_Extracted data_.
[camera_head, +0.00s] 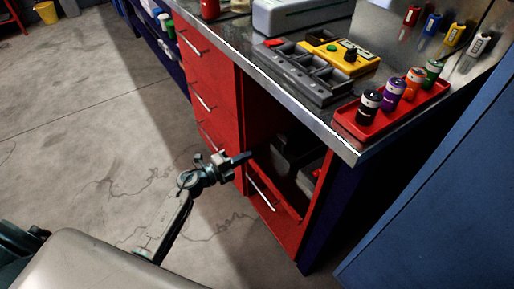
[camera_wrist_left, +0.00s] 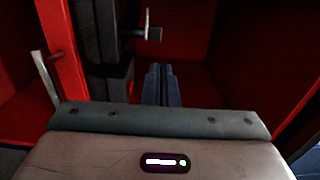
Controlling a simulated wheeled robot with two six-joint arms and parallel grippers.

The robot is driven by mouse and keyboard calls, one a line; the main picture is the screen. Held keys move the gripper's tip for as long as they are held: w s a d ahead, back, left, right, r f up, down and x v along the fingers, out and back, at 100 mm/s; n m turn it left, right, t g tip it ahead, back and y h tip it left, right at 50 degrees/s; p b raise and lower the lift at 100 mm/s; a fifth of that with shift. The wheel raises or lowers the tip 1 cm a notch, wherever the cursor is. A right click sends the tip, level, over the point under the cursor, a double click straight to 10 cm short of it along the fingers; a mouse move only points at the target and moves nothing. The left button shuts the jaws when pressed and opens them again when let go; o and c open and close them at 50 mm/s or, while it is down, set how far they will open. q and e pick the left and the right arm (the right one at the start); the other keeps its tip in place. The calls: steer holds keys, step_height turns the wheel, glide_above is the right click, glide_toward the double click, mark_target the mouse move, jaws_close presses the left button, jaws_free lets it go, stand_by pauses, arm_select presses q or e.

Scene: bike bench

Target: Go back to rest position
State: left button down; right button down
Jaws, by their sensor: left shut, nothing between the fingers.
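My left gripper (camera_head: 243,157) is shut and empty. In the head view its fingertips are in front of the open compartment of the red bench cabinet (camera_head: 222,85). In the left wrist view the shut fingers (camera_wrist_left: 162,85) point into the red-walled compartment (camera_wrist_left: 260,55). Dark grey objects (camera_wrist_left: 103,40) stand inside on the left, and a small metal part (camera_wrist_left: 150,33) shows near them. I cannot tell whether the fingers touch anything. My right gripper is not in view.
The bench top (camera_head: 235,42) overhangs the compartment. It carries a dark grey tray (camera_head: 300,80), a yellow unit (camera_head: 345,62) and a red tray (camera_head: 383,127) with several small cans. A blue panel (camera_head: 435,180) stands right. The floor (camera_head: 95,110) at left is clear.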

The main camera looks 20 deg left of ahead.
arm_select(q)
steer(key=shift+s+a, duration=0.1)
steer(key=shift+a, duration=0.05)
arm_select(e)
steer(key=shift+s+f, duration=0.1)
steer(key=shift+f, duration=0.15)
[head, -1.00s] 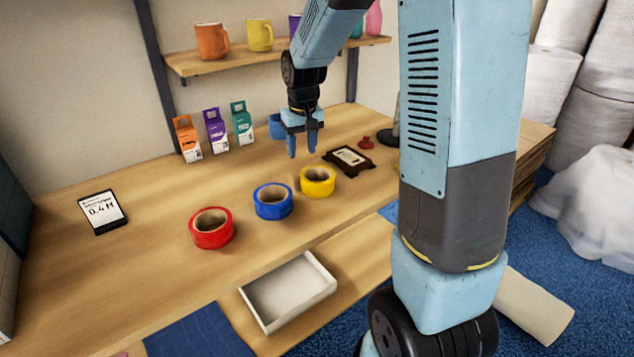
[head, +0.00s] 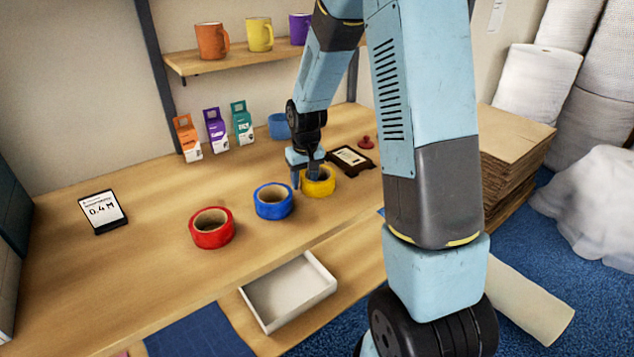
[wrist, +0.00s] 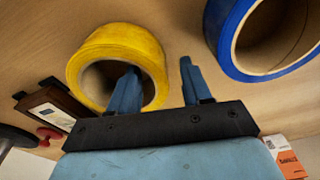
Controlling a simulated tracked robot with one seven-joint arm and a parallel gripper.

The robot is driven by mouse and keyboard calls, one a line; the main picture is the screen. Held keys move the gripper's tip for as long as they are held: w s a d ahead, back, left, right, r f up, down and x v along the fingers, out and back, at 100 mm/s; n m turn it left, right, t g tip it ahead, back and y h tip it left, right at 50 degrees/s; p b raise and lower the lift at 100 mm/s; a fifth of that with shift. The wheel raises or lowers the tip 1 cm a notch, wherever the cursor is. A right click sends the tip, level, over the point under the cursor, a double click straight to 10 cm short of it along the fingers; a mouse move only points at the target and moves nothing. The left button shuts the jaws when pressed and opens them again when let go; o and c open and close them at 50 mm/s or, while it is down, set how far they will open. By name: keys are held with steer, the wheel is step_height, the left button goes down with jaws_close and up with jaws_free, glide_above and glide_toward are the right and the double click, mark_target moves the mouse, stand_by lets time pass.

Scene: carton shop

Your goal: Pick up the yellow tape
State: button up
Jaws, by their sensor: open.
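The yellow tape (head: 321,186) lies flat on the wooden table, to the right of the blue tape (head: 273,202). My gripper (head: 306,180) is open and low at the yellow tape. In the wrist view, one finger of my gripper (wrist: 160,82) is in line with the hole of the yellow tape (wrist: 118,42). The other finger is outside the ring, between it and the blue tape (wrist: 228,40), so the ring's wall lies between the fingers. How deep the finger reaches into the hole I cannot tell. The gripper hides part of the tape in the head view.
The red tape (head: 211,228) lies further left. A dark-framed tray (head: 350,159) and a small red object (head: 366,142) are right behind the yellow tape. Several small cartons (head: 215,130) and a blue cup (head: 278,126) stand behind. The table's left half is mostly clear.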

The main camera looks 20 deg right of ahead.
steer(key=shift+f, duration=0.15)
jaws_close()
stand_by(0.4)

_Stated goal_.
Reproduce the material above in full, exactly, with no images.

_Complete answer_.
[camera_head, +0.00s] 
[camera_wrist_left, +0.00s] 
Controlling a simulated wheeled robot with two six-joint arms and parallel grippers.

The robot is driven by mouse and keyboard calls, one a line; the main picture is the screen. Held keys move the gripper's tip for as long as they are held: w s a d ahead, back, left, right, r f up, down and x v along the fingers, out and back, at 100 mm/s; n m turn it left, right, t g tip it ahead, back and y h tip it left, right at 50 degrees/s; p b raise and lower the lift at 100 mm/s; a fifth of that with shift. The wheel raises or lowers the tip 1 cm a notch, wherever the cursor is. A right click sends the tip, level, over the point under the cursor, a double click straight to 10 cm short of it along the fingers; a mouse move only points at the target and moves nothing. The left button shuts the jaws when pressed and opens them again when let go; o and c open and close them at 50 mm/s or, while it is down, set how far they will open. q and e pick the left and the right arm (the right one at the start); the other keeps its tip in place. The calls: steer holds keys, step_height turns the wheel, glide_above is the right click, glide_toward the double click, mark_target the mouse move, jaws_close presses the left button, jaws_free lets it go, stand_by pauses, arm_select presses q or e.

Scene: bike bench

Target: Go back to rest position
State: left button down; right button down
Jaws, by their sensor: left shut, nothing between the fingers.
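My left gripper (camera_head: 243,157) is shut and empty. In the head view its fingertips are in front of the open compartment of the red bench cabinet (camera_head: 222,85). In the left wrist view the shut fingers (camera_wrist_left: 162,85) point into the red-walled compartment (camera_wrist_left: 260,55). Dark grey objects (camera_wrist_left: 103,40) stand inside on the left, and a small metal part (camera_wrist_left: 150,33) shows near them. I cannot tell whether the fingers touch anything. My right gripper is not in view.
The bench top (camera_head: 235,42) overhangs the compartment. It carries a dark grey tray (camera_head: 300,80), a yellow unit (camera_head: 345,62) and a red tray (camera_head: 383,127) with several small cans. A blue panel (camera_head: 435,180) stands right. The floor (camera_head: 95,110) at left is clear.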

The main camera looks 20 deg left of ahead.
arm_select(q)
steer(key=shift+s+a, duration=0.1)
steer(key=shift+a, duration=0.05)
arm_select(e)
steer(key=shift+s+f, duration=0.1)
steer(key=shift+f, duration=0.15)
[head, -1.00s] 
[head, +0.00s] 
[wrist, +0.00s] 
Controlling a simulated tracked robot with one seven-joint arm and a parallel gripper.

The robot is driven by mouse and keyboard calls, one a line; the main picture is the screen. Held keys move the gripper's tip for as long as they are held: w s a d ahead, back, left, right, r f up, down and x v along the fingers, out and back, at 100 mm/s; n m turn it left, right, t g tip it ahead, back and y h tip it left, right at 50 degrees/s; p b raise and lower the lift at 100 mm/s; a fifth of that with shift. The wheel raises or lowers the tip 1 cm a notch, wherever the cursor is. A right click sends the tip, level, over the point under the cursor, a double click straight to 10 cm short of it along the fingers; a mouse move only points at the target and moves nothing. The left button shuts the jaws when pressed and opens them again when let go; o and c open and close them at 50 mm/s or, while it is down, set how far they will open. By name: keys are held with steer, the wheel is step_height, the left button goes down with jaws_close and up with jaws_free, glide_above and glide_toward are the right and the double click, mark_target moves the mouse, stand_by lets time pass.

Scene: carton shop

Your goal: Pick up the yellow tape
State: button up
Jaws, by their sensor: open.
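The yellow tape (head: 321,186) lies flat on the wooden table, to the right of the blue tape (head: 273,202). My gripper (head: 306,180) is open and low at the yellow tape. In the wrist view, one finger of my gripper (wrist: 160,82) is in line with the hole of the yellow tape (wrist: 118,42). The other finger is outside the ring, between it and the blue tape (wrist: 228,40), so the ring's wall lies between the fingers. How deep the finger reaches into the hole I cannot tell. The gripper hides part of the tape in the head view.
The red tape (head: 211,228) lies further left. A dark-framed tray (head: 350,159) and a small red object (head: 366,142) are right behind the yellow tape. Several small cartons (head: 215,130) and a blue cup (head: 278,126) stand behind. The table's left half is mostly clear.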

The main camera looks 20 deg right of ahead.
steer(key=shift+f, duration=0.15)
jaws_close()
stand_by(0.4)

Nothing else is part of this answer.